Disney describes the Fuentes Del Morro pool as a “pirate’s paradise” themed to a “colonial Spanish fortress.” Truth be told, it is pretty cool. Its water cannons, water slides, and play area definitely set it above the value resorts. Thematically, you (more likely your kids) might even prefer it to the deluxe pools.
One Last Thing…
We found the staff at Caribbean Beach to be excellent. You could tell they were going out of their way to interact with guests, more than we’ve experience at other Disney resorts recently.
This is one of the few areas where we’d say Caribbean Beach really was closer to the deluxe resorts than to the value resorts.

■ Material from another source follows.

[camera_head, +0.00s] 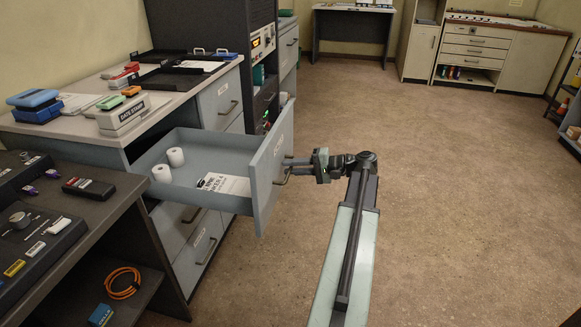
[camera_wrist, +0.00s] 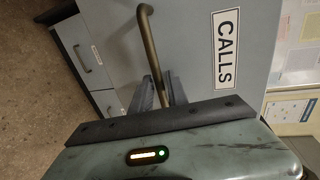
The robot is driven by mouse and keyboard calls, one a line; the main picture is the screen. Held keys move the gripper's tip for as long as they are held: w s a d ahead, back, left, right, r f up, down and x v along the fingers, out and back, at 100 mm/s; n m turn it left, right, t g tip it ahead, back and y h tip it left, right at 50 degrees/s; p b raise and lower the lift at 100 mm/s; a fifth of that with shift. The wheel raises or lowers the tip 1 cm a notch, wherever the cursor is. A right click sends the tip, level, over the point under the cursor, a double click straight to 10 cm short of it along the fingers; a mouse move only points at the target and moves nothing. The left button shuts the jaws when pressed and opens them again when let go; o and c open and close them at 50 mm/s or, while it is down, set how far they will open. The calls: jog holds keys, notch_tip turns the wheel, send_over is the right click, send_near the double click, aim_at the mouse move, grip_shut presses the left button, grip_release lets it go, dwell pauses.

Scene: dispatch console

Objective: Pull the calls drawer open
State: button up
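The calls drawer (camera_head: 265,185) stands well out of the grey desk unit. Its front carries a bow handle (camera_head: 284,176). Two white rolls and a printed paper lie inside it. In the wrist view the drawer front (camera_wrist: 200,75) shows a "CALLS" label (camera_wrist: 227,48) beside the metal handle (camera_wrist: 149,40). My gripper (camera_head: 291,161) reaches the handle from the right. In the wrist view my gripper (camera_wrist: 161,88) has one finger on each side of the handle bar and appears shut on it. The fingertips' contact is partly hidden.
The desktop (camera_head: 70,125) above holds a date stamp (camera_head: 122,115), trays and stamps. A dark console table (camera_head: 95,210) stands close at left, near the drawer's left end. More closed drawers (camera_head: 200,250) lie below. The floor (camera_head: 440,200) to the right is clear.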

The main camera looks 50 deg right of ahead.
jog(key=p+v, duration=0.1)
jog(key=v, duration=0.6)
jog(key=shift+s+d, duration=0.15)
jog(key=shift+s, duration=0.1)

These Cast Members really wanted to make sure you were having an excellent time in their newly remodeled resort.
Conclusions About Caribbean Beach Resort
We’re quite torn on Caribbean Beach. Some things it did very well. The lobby was great, especially if anyone in the household needs a place to sit and work or read for a few hours. The food was delicious and unique. And the pool is at least better than those of the value resorts. The Cast Members were the best we’ve encountered in Walt Disney World.
But the transportation situation was abysmal. It simply cannot take 75 minutes to get to Magic Kingdom from any point in any Walt Disney World hotel. Centertown Market’s single line for ordering is also problematic during busy times. You could see how these delays really pile up.
Overall, there’s two takeaways from this stay. First, we wouldn’t stay at Caribbean Beach until the Skyliner opens. That will at least connect you better to two parks.
Second, Caribbean Beach just supports our feeling that the moderates are much closer to “value+” than to anything resembling the deluxe resorts. What this means practically is that we’d budget for them sort of like a room upgrade. If you can afford it for your next trip instead of a value resort, then spring for it.
But if you’re thinking you’d like to “treat yourself”—look to the deluxe resorts. Even though you’ll have to save a little longer, you’ll see much more of a treat visiting one of the deluxe resorts than moving up to Caribbean if you’re traditional a value visitor.